The next important phase in the decipherment of the Antikythera Mechanism starts with Derek de Solla Price, a British physicist and historian of science teaching at Yale University. In 1974, he left us a scientific record of his assessment. This was Gears from the Greeks, a masterful account of how he decoded the Greek computer.

Price took 16 years studying the intricacies of the Greek device. He reported that the Antikythera Mechanism was “one of the most important pieces of evidence for the understanding of ancient Greek science and technology”.

He explained why: The complex gearing of the Antikythera Mechanism shows a more precise picture of the level of Greco-Roman “mechanical proficiency” than that coming out of the surviving textual evidence: this “singular artifact,” he said of the Antikythera Mechanism, “the oldest existing relic of scientific technology, and the only complicated mechanical device we have from antiquity quite changes our ideas about the Greeks and makes visible a more continuous historical evolution of one of the most important main lines that lead to our civilization”.

Yes, science from the Greeks is a straightforward highway to us. It materialises in technology like the one found in the lump of metal with gears. And that device, housed in a wooden case the size of a shoebox or dictionary, after a tortuous path, became Western technological culture.

Price described the differential gear of the Antikythera Mechanism as the landmark of the computer’s high tech nature. This was the gear that enabled the Antikythera Mechanism to show the movements of the sun and the moon in “perfect consistency” with the phases of the moon. “It must surely rank,” Price said of the differential gear, “as one of the greatest basic mechanical inventions of all time”.

In fact, after the Antikythera Mechanism-like devices almost vanished in late antiquity, the differential gear did its own disappearance for more than a millennium and a half. It reappeared in 1575 in a clock made by Eberhart Baldewin in Kassel, Germany.

It was this gear from the Greeks, and the clockwork culture that moved it along, that advanced the technology of cotton manufacture in the 18th century. Eventually, the differential gear ended up in cars in late 19th century.

Price complained that the West judges the Greeks from scraps of building stones, statues, coins, ceramics, and a few selected written sources. Yet, when it comes to the heart of their lives and culture, how they did their work in agriculture, how they built the perfect Parthenon, what kind of mechanical devices they had for doing things in peace and war, how they used metals, and, in general, what the Greeks did in several fields of technology, we have practically nothing from the Greek past.

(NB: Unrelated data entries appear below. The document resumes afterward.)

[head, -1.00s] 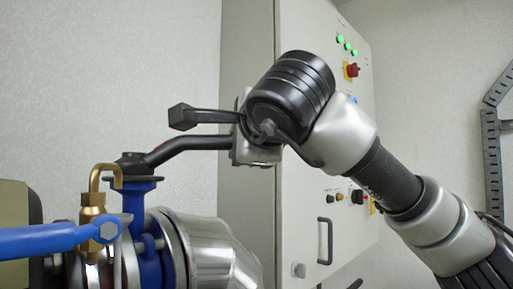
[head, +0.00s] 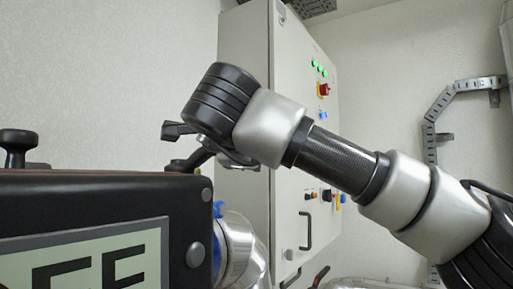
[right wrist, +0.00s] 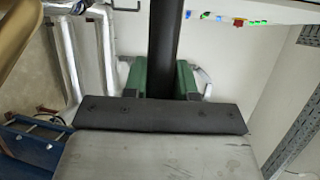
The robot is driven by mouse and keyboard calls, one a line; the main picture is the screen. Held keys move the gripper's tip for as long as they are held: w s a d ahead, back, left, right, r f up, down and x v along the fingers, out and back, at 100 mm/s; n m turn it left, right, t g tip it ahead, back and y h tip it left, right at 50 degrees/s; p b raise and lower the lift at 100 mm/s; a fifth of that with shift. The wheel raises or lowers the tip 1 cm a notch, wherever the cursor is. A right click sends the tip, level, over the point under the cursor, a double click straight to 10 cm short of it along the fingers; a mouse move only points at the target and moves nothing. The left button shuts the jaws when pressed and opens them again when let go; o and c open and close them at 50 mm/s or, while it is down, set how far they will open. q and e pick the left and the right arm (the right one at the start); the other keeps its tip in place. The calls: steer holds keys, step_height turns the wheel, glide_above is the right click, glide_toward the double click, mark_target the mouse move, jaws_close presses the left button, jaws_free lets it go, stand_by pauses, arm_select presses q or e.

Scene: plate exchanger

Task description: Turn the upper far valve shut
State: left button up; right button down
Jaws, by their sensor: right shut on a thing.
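The valve's black lever handle (head: 193,161) shows in the head view, just above the dark box. Only a short part of it is visible, and a bit of the blue valve body (head: 217,209) shows below it. My right gripper (right wrist: 161,82) has its two green-padded fingers on either side of the black handle (right wrist: 165,35) in the right wrist view, shut on it. In the head view my right wrist hides most of this grip. The rest of the valve is hidden behind the dark box. My left gripper is in neither current view.
A dark box (head: 175,215) with a pale display fills the lower left of the head view, close to the camera. A silver pipe (head: 243,250) lies right of it. A pale control cabinet (head: 290,130) stands behind my right arm. A perforated metal rail (head: 430,140) is on the right wall.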

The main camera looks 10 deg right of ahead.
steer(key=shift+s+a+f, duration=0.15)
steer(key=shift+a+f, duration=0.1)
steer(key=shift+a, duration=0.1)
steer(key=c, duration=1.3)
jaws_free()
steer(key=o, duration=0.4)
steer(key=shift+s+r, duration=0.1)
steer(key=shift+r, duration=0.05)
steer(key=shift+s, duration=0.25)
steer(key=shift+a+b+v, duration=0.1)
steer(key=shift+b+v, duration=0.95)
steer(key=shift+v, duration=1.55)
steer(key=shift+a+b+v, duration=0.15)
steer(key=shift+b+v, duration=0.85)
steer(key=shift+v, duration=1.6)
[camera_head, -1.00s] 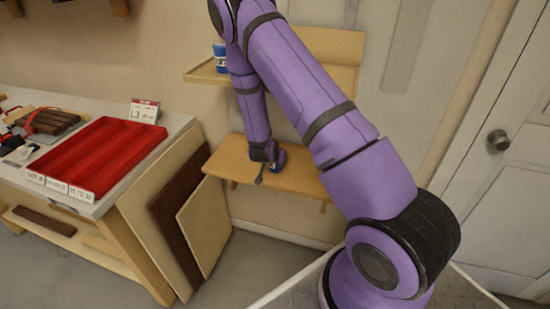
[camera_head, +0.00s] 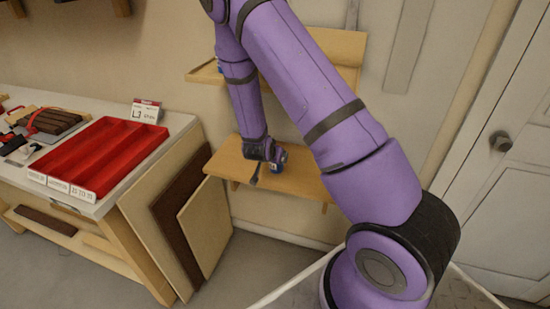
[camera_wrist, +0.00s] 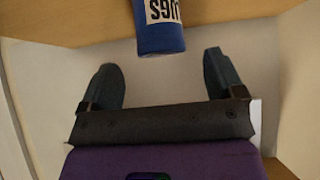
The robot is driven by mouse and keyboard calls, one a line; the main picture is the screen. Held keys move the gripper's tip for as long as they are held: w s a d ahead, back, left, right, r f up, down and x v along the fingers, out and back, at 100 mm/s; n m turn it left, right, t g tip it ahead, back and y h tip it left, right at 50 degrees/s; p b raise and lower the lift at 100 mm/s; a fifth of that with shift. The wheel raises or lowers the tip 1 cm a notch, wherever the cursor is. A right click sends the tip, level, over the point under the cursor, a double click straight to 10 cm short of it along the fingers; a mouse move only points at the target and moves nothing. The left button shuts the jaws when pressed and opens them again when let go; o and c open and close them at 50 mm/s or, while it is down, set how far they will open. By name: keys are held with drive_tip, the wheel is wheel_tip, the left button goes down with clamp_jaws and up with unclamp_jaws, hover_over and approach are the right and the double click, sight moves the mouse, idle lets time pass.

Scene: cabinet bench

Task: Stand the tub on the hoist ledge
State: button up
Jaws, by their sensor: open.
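My gripper (camera_wrist: 160,62) is open. Its two dark fingers are spread wide to either side, and the tub's near end lies ahead of the gap, apart from both fingers.
An upper wooden shelf (camera_head: 335,47) is on the wall, partly behind my arm. A bench at left holds a red tray (camera_head: 97,150) and a label card (camera_head: 147,111). Boards (camera_head: 203,230) lean on the bench end. A door (camera_head: 500,210) is at right.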

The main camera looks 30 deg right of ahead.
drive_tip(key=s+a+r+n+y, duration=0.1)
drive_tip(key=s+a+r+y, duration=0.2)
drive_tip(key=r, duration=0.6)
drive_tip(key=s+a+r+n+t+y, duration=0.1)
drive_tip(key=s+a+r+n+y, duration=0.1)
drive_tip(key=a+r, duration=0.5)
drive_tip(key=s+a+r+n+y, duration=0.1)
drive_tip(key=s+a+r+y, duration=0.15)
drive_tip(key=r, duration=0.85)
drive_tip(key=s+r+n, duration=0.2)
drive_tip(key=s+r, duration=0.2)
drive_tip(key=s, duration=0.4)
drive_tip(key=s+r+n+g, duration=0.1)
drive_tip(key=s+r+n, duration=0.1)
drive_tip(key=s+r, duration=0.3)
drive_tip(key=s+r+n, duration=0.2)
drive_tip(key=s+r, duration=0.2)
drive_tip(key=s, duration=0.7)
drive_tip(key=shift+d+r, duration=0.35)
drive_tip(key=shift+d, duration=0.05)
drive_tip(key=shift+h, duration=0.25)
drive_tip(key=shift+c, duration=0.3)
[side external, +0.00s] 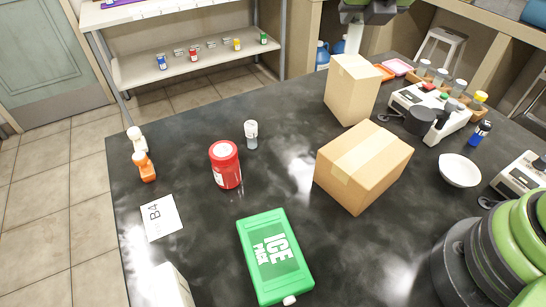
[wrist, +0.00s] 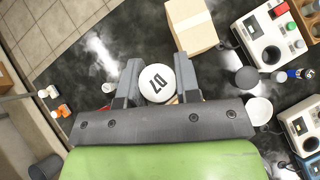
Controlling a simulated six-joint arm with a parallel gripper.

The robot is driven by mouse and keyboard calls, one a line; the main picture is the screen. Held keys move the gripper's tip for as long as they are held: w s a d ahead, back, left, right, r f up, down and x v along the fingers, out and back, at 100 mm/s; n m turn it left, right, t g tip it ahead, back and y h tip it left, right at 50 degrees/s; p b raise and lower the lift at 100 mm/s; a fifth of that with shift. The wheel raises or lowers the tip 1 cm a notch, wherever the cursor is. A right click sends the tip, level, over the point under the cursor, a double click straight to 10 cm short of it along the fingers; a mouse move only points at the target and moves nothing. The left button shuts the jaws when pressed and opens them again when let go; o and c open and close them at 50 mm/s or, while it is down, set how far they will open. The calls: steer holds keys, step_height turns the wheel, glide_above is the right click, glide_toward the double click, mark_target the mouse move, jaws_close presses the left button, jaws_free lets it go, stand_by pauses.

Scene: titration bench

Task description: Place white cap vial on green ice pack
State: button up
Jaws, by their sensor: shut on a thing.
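My gripper (wrist: 157,82) is shut on a thing with a round white cap (wrist: 155,78) marked "D7", seen from above; I take it as the white cap vial. Its body is hidden below the cap.
Two cardboard boxes (side external: 364,166) (side external: 351,88) stand mid-bench. A red jar (side external: 225,165), a small vial (side external: 251,135), a card "B4" (side external: 162,217) and an orange bottle (side external: 144,166) are left. A white bowl (side external: 460,170) and instruments (side external: 432,112) are right.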

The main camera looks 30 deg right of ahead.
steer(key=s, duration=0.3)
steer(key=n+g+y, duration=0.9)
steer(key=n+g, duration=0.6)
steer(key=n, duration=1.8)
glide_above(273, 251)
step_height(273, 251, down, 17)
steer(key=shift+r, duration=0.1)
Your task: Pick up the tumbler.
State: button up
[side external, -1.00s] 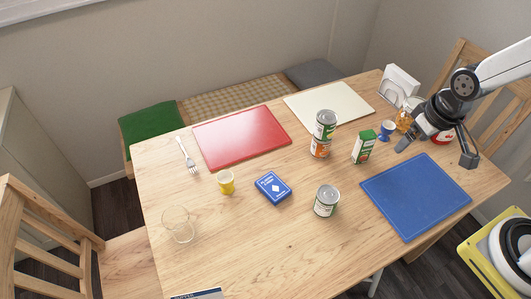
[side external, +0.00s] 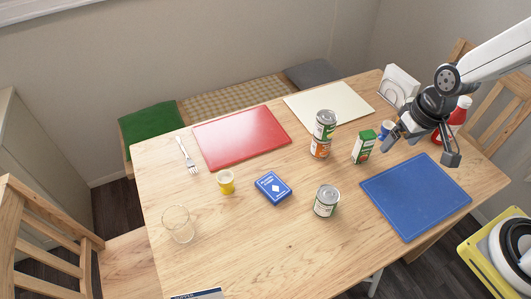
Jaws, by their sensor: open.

“Wheels from carriages and carts survive from deep antiquity,” he said, “but there is absolutely nothing but the Antikythera fragments that looks anything like a fine gear wheel or small piece of mechanism. Indeed the evidence for scientific instruments and fine mechanical objects is so scant that it is often thought that the Greeks had none.”

Price died in 1983.

In 2005, a British mathematician and filmmaker, Tony Freeth, put together a group of international scientists to get to the bottom of the ancient Greek computer.

Freeth convinced two companies to volunteer their high tech imaging technologies for the Antikythera Mechanism: X-Tek from England and Hewlett-Packard from the US.

The scientists and engineers who decoded the Antikythera computer concluded that it was the most sophisticated technology in the Mediterranean for more than a millennium. They published their reports in the November 30, 2006 and July 31, 2008 issues of Nature. (These articles and other relevant data can be found on the site of the Antikythera Mechanism Research Project.) According to the 2006 report, the Antikythera Mechanism “stands as a witness to the extraordinary technological potential of ancient Greece, apparently lost within the Roman Empire”.

The story, however, is more complicated. It was the Christianised Roman Empire that devoured Greece. In all likelihood, the fires of the mint and the blazes of the smelters ate Antikythera Mechanism-like devices, which in the Christian society of Rome lost all utility and meaning.

The celestial Antikythera device provided the names of the Panhellenic games like the Olympics.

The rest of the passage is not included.